--- start of Records provided ---

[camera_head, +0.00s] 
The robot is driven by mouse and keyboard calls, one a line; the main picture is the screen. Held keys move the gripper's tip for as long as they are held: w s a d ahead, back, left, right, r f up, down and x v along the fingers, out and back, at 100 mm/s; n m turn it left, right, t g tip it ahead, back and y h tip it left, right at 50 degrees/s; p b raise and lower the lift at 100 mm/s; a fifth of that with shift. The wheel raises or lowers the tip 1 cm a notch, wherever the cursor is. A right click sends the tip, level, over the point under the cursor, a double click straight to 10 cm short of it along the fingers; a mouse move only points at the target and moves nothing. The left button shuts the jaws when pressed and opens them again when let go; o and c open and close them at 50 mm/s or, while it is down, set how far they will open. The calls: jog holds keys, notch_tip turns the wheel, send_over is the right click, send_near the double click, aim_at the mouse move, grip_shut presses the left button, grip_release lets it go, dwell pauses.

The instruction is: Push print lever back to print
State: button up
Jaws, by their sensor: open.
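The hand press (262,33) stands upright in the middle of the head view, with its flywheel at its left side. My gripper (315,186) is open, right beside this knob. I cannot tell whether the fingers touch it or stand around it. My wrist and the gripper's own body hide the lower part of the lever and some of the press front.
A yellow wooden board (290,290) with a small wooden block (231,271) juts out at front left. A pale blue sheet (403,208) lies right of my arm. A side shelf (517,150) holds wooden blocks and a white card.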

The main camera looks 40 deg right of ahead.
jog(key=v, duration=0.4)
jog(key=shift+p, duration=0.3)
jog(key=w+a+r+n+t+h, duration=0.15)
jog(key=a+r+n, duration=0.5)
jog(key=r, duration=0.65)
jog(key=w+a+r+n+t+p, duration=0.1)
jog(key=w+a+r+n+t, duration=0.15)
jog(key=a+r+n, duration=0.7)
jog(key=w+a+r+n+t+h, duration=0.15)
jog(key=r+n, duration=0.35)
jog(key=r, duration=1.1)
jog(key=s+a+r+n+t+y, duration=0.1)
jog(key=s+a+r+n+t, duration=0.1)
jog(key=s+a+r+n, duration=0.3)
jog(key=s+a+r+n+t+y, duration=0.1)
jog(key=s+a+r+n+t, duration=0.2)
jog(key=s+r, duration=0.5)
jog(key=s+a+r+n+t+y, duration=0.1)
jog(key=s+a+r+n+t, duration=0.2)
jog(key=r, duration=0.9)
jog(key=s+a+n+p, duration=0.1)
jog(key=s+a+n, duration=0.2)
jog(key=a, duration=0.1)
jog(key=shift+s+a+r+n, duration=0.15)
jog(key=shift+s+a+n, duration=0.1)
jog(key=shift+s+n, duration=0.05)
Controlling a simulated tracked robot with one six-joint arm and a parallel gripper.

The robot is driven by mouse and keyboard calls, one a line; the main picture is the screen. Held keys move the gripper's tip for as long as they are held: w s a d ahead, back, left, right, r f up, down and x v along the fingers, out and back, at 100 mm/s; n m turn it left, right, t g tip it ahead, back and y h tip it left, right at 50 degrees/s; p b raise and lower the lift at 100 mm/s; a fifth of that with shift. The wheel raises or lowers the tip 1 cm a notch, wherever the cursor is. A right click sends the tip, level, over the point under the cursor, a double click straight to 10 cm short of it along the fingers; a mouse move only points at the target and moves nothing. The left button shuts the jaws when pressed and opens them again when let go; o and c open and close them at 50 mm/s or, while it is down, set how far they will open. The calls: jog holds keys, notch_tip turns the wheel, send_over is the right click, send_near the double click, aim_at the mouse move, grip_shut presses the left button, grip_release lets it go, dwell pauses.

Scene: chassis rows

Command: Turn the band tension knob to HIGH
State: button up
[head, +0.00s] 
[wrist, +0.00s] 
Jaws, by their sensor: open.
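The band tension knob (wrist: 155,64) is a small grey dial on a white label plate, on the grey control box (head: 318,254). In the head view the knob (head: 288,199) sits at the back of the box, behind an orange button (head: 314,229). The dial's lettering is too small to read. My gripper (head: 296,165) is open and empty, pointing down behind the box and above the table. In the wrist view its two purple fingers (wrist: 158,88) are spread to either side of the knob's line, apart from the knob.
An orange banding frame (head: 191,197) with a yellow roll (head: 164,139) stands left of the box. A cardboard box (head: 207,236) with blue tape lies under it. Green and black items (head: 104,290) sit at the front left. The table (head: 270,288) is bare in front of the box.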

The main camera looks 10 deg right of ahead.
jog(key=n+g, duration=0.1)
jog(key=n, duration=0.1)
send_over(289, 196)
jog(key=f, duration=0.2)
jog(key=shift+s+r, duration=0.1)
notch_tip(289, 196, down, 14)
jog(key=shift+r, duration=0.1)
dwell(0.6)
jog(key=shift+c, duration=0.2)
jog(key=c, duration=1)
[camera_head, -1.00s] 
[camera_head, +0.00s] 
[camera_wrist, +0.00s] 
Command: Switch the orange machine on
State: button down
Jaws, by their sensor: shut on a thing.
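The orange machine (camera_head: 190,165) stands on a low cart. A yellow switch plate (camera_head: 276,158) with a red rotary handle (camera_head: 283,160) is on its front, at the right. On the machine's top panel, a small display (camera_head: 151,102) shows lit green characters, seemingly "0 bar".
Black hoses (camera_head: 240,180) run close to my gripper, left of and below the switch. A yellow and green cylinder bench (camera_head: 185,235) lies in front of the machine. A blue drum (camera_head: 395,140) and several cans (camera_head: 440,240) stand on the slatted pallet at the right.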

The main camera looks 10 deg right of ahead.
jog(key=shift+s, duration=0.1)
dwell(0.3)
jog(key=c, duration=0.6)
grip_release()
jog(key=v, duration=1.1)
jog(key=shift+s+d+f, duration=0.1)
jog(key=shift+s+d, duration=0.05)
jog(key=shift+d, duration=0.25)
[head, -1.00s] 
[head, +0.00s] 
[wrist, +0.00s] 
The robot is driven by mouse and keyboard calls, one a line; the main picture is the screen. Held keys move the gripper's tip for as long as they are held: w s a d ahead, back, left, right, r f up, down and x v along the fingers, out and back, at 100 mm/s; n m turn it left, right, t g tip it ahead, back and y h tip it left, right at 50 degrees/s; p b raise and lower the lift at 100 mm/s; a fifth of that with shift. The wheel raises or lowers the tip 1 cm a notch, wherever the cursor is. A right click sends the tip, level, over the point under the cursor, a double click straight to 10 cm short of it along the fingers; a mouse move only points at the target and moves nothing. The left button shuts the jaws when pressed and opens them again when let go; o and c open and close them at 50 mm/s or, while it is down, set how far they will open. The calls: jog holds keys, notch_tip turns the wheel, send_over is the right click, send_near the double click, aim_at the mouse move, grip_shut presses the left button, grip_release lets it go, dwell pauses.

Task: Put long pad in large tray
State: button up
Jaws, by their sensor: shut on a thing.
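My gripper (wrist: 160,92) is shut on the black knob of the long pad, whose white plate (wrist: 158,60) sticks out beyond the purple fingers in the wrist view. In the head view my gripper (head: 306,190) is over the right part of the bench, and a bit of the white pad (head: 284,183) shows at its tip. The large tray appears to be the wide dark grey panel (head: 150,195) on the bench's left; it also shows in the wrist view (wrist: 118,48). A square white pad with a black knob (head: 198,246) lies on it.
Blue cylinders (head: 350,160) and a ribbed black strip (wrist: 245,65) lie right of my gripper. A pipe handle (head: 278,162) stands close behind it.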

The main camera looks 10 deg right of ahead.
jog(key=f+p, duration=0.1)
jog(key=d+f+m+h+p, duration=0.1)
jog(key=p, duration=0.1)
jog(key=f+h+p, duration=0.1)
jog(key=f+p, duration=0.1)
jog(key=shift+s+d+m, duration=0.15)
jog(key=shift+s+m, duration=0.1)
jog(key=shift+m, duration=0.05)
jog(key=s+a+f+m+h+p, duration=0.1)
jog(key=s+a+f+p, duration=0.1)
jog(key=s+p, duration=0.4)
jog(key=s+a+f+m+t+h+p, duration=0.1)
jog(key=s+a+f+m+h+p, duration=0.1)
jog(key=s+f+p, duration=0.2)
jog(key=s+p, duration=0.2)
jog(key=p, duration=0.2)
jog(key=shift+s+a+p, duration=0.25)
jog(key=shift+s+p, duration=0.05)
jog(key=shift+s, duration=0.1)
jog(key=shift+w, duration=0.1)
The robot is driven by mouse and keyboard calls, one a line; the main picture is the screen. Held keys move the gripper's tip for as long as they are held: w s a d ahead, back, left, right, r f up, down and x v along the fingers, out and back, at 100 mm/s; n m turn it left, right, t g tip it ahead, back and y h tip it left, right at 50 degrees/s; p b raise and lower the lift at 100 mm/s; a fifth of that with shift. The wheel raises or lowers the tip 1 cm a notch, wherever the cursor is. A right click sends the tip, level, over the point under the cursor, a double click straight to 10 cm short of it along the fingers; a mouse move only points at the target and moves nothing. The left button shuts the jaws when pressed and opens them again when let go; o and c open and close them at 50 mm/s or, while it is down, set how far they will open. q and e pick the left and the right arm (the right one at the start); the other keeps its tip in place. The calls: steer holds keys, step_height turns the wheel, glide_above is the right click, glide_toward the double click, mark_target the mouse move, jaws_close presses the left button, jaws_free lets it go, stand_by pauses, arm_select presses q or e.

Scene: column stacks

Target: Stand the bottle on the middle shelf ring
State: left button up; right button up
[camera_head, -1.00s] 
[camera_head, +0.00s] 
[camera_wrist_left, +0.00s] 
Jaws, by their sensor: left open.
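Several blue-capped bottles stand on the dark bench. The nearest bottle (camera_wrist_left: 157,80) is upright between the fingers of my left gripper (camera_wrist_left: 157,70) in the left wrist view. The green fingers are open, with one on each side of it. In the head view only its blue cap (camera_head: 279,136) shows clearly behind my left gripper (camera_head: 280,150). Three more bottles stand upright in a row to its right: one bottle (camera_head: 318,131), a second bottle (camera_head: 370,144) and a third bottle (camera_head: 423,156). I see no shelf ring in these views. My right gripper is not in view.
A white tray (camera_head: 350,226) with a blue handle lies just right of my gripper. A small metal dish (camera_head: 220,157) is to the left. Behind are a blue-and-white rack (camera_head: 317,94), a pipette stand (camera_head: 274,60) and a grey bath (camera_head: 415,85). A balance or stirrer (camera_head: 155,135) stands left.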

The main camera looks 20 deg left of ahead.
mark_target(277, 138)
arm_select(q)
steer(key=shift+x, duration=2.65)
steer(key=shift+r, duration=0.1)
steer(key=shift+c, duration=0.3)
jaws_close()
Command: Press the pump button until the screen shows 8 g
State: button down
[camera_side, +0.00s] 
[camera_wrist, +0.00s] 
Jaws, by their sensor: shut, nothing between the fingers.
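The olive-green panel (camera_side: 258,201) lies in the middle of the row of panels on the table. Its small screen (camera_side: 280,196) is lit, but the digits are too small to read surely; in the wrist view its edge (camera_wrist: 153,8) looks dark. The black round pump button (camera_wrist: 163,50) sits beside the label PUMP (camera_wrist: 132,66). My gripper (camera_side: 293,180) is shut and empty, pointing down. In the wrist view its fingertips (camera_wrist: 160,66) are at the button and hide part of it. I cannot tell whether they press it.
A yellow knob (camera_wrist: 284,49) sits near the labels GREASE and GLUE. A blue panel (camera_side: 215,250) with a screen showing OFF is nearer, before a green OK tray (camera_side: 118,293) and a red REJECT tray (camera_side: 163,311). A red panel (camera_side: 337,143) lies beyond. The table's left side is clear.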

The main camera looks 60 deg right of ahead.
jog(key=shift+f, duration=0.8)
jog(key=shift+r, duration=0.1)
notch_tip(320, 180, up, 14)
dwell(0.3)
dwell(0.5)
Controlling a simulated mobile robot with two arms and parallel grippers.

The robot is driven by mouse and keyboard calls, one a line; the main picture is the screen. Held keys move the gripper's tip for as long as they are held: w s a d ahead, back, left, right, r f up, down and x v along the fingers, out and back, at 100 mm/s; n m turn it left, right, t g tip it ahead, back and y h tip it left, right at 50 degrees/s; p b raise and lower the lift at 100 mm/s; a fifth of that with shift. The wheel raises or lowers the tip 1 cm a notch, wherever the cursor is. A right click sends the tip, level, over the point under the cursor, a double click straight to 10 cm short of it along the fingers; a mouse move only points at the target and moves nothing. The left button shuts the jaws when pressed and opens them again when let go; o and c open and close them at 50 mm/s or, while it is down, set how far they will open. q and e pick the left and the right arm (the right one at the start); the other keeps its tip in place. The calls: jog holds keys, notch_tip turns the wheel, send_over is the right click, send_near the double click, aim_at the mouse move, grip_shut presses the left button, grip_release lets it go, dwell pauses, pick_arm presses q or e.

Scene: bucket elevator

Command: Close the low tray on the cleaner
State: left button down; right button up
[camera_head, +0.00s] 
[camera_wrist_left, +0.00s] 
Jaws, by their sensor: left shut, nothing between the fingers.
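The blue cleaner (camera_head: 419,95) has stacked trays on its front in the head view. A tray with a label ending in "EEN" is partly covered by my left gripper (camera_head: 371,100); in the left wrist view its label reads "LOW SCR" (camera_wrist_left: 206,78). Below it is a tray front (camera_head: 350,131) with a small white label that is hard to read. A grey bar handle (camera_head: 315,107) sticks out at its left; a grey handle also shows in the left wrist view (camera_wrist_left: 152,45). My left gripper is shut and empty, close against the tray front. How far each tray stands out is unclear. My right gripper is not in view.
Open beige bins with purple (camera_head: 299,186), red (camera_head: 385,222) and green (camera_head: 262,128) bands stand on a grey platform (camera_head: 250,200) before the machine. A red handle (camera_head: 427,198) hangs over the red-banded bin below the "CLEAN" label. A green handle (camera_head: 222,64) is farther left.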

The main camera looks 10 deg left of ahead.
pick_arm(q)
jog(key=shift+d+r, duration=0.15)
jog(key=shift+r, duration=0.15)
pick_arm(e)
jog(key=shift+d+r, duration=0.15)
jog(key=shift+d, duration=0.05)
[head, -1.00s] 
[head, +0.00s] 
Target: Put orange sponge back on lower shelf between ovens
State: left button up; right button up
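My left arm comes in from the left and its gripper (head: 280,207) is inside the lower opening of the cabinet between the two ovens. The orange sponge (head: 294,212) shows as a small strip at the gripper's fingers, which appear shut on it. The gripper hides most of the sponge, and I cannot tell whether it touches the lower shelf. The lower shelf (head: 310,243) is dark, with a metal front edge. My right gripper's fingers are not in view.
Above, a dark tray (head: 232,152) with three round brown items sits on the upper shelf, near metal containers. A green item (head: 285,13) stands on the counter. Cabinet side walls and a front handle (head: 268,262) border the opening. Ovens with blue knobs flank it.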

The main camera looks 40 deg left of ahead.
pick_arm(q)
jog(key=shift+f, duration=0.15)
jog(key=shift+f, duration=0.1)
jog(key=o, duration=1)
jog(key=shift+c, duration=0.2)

--- end of Records provided ---

Requirements →
Repeat exactly the lines running from the one with "The main camera looks 40 deg right of ahead." through the one with "Controlling a simulated tracked", both included.

Output →
The main camera looks 40 deg right of ahead.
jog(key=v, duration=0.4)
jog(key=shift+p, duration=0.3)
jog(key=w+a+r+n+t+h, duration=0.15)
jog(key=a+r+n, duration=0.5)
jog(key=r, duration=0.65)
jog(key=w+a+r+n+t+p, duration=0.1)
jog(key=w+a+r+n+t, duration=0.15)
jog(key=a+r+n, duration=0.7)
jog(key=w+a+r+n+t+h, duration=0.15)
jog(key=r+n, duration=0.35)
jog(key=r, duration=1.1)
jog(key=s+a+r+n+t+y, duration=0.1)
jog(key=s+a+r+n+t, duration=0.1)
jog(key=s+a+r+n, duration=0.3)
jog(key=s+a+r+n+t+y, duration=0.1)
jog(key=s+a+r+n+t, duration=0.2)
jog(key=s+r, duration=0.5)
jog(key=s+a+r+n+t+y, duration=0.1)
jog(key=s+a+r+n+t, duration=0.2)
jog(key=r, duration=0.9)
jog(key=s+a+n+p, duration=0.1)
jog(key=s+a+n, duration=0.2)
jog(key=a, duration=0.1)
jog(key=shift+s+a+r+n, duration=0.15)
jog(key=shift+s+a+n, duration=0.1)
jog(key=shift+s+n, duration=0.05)
Controlling a simulated tracked robot with one six-joint arm and a parallel gripper.

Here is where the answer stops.